With France on its highest level of security alert amid geopolitical turmoil in Ukraine and the Middle East, organizers behind the Paris Olympics are still going ahead with ambitious plans to host the opening ceremony along the Seine river on July 26.
Emmanuel Macron, the president of France, said on Monday in an interview with French outlets BFM TV and RMC that the opening ceremony could relocate to an indoor location “depending on our analysis of the context.” “We have fallback scenarios. There are plan Bs and plan Cs,” Macron said, citing the Stade de France as an alternate location.
Under the current plans put together by Tony Estanguet, the gold-medal winning French athlete who presides over the Paris 2024 Summer Olympics, as many as 10,500 athletes from all around the world will parade on boats along the six-kilometer Seine River. Macron suggested the itinerary might be shortened. Original plans have already been downsized by French Interior minister Gerald Darmanin who said in January that the ceremony will be accessible to a crowd of approximately 300,000 spectators instead of the 600,000 people initially envisioned.
Estanguet, meanwhile, says he still has faith that the opening ceremony will unspool along the Seine and emphasizes that the Olympics will be organized under an unprecedented security protocol that has been in the works for over four years. It will involve tens of thousands of police and military forces, along with private security. There will be more than 2,000 private security agents and 45,000 security forces, as well as state services who will ensure waterway and aerial security.
Referring to eventual fallback plans, Estanguet said some “contingency plans” were being prepared, notably one that would see the opening ceremony confined to the Trocadero area.
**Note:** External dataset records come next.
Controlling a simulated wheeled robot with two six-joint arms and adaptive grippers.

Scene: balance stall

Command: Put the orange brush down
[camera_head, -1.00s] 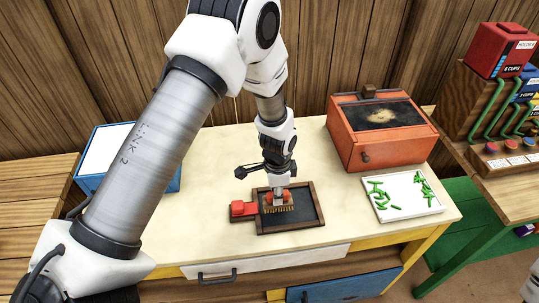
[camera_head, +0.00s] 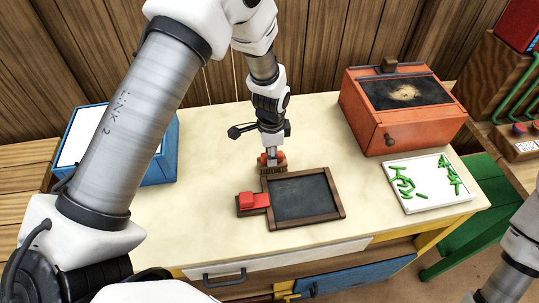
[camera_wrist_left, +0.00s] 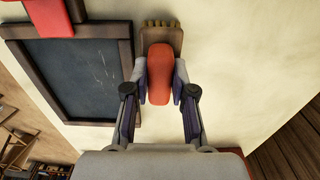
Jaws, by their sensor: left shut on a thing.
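My left gripper (camera_head: 271,153) is shut on the orange brush (camera_head: 273,168). In the left wrist view the left gripper (camera_wrist_left: 160,92) has a finger on each side of the brush's orange handle (camera_wrist_left: 160,72). The brush has a wooden block with tan bristles, which point down in the head view. It is just behind the top left corner of a dark framed slate (camera_head: 305,197). I cannot tell whether the bristles touch the table (camera_head: 215,150). Part of my right arm shows at the right edge; its gripper is out of view.
A red block (camera_head: 253,201) sits at the slate's left side. A white tray (camera_head: 434,205) with green pieces lies to the right. An orange box (camera_head: 420,130) stands behind it. A blue box (camera_head: 157,165) is at the left. The table behind the slate is mostly clear.

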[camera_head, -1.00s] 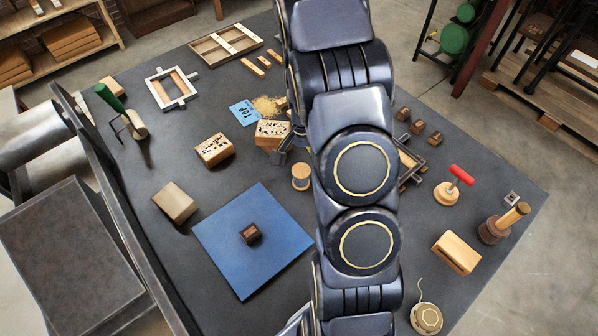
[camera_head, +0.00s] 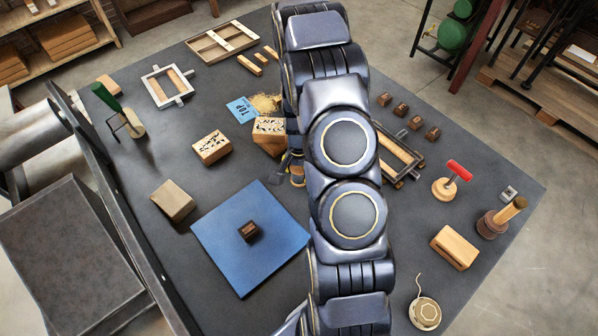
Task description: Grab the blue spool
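A small spool with pale wooden ends (camera_head: 298,181) stands on the dark table right of the blue mat. Its middle is mostly hidden, so its blue winding is hard to make out. My gripper (camera_head: 288,172) is down at the spool, with a dark finger showing at its left side. The other finger is hidden by my arm or the spool. I cannot tell whether the fingers touch the spool or have closed on it.
A carved wooden block (camera_head: 268,135) stands just behind the spool. The blue mat (camera_head: 225,260) bears a small dark block (camera_head: 249,232). A wooden frame (camera_head: 397,160) lies right of my arm. The table's front middle is clear.

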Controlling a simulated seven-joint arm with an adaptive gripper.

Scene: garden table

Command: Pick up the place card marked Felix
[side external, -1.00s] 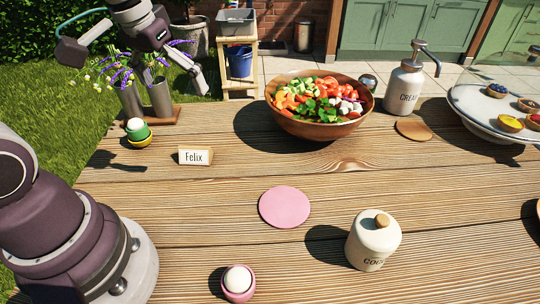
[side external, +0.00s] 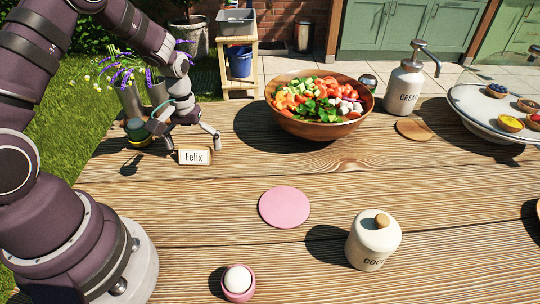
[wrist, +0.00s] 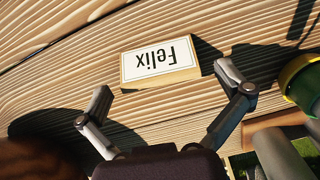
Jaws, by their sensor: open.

In the worst-case scenario, Estanguet said the Stade de France, a national stadium located just north of Paris, could potentially host the opening ceremony.
In an interview with Variety, Estanguet said “France submitted a bid to host these Olympics a few months after the 2015 Paris attacks to defend its ideals of freedom and fraternity in dark times.”
“It was our way of showing our faith in the future and now it’s time to celebrate what we’ve achieved,” Estanguet said.
Along with the opening ceremony on the Seine, the competitions will also be held at iconic Parisian landmarks such as the Eiffel Tower, Versailles Palace and Place de la Concorde, as well as in sites across seven more cities in France and in Tahiti. As many as three to four million people are expected to attend the Olympics in Paris.